Should you use a down payment loan?

Borrowing money to meet your required mortgage down payment can help you achieve your homeownership goal, but there are several considerations to weigh. For instance, any loan you borrow will be included in your DTI ratio calculations — something your mortgage lender cares about as much, if not more, than your credit score.

Additionally, you’re tacking on another monthly debt obligation. If you don’t already have the room in your budget to manage your mortgage payments and repay a new down payment loan, you risk stretching yourself too thin and could eventually fall behind on repaying the loans.

If you do decide to borrow money for your down payment, be sure it helps you qualify for a mortgage instead of counting against you.

Other ways to get a down payment for a house

If borrowing additional money on top of your home loan doesn’t seem like a financially sound decision, consider one of the following options to come up with your mortgage down payment.
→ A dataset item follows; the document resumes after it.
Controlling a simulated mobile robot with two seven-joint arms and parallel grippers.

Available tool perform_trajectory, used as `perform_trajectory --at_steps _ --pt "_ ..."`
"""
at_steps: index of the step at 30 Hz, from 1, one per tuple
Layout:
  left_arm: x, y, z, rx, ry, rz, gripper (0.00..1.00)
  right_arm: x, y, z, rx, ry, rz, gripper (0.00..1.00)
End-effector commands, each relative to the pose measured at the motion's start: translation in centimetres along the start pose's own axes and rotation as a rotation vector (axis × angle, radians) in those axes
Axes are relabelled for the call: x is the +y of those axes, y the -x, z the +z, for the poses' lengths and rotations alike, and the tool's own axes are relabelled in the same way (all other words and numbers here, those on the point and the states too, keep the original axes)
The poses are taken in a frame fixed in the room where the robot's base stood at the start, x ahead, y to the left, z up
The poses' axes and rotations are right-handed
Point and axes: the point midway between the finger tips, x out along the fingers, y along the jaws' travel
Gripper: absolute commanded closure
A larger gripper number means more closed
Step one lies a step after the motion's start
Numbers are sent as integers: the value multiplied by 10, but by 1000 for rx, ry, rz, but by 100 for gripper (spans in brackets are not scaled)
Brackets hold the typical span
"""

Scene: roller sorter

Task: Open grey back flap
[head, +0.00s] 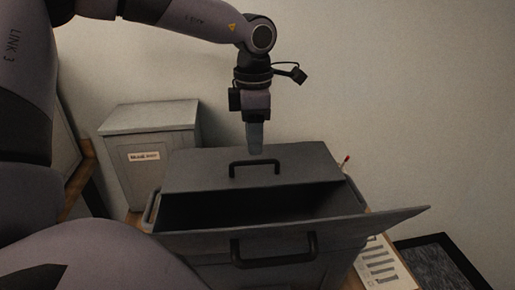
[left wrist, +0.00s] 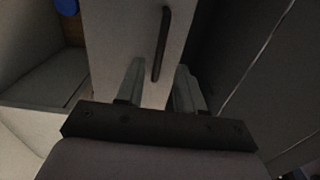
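The grey back flap (head: 205,172) lies closed over the rear part of a dark grey bin (head: 207,270). Its black bar handle (head: 255,162) stands on the flap's top. My left gripper (head: 254,151) points down just above and behind this handle. In the left wrist view the flap (left wrist: 120,35) and its handle (left wrist: 163,40) show ahead of the left gripper (left wrist: 160,68). The fingers are apart with nothing held, and the handle's near end appears between them. I cannot tell if they touch it. My right gripper is not in view.
The front flap (head: 385,219), with its own handle (head: 236,250), is open toward me, leaving a dark opening (head: 260,207). A lidded grey box (head: 155,175) with a label stands at the left.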

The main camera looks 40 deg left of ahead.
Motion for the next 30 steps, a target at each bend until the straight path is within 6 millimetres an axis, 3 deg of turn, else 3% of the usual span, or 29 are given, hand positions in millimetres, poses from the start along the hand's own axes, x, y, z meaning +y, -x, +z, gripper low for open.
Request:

  • Ask for a gift from loved ones. If you have a family member or friend who is generous enough to give you a monetary gift, those funds could go toward covering your down payment. Several mortgage programs, including conventional and Federal Housing Administration (FHA) loans, allow down payment gifts. You’ll need to provide a gift letter and other documentation to show who and where the money is coming from, and that it doesn’t need to be repaid later.
  • Apply for down payment assistance. Check with your state or local housing authority for available down payment assistance programs. You may also qualify for closing cost assistance. Look for assistance in the form of a grant or forgivable loan; otherwise, you may have to repay the money you receive.
  • Pick up a side hustle. Provided you can carve out dedicated time, consider getting a part-time job or other side gig — such as driving for a rideshare company or providing specialty freelance services — to earn extra income. Once you do, make it a point to stash away all or most of your earnings for your down payment.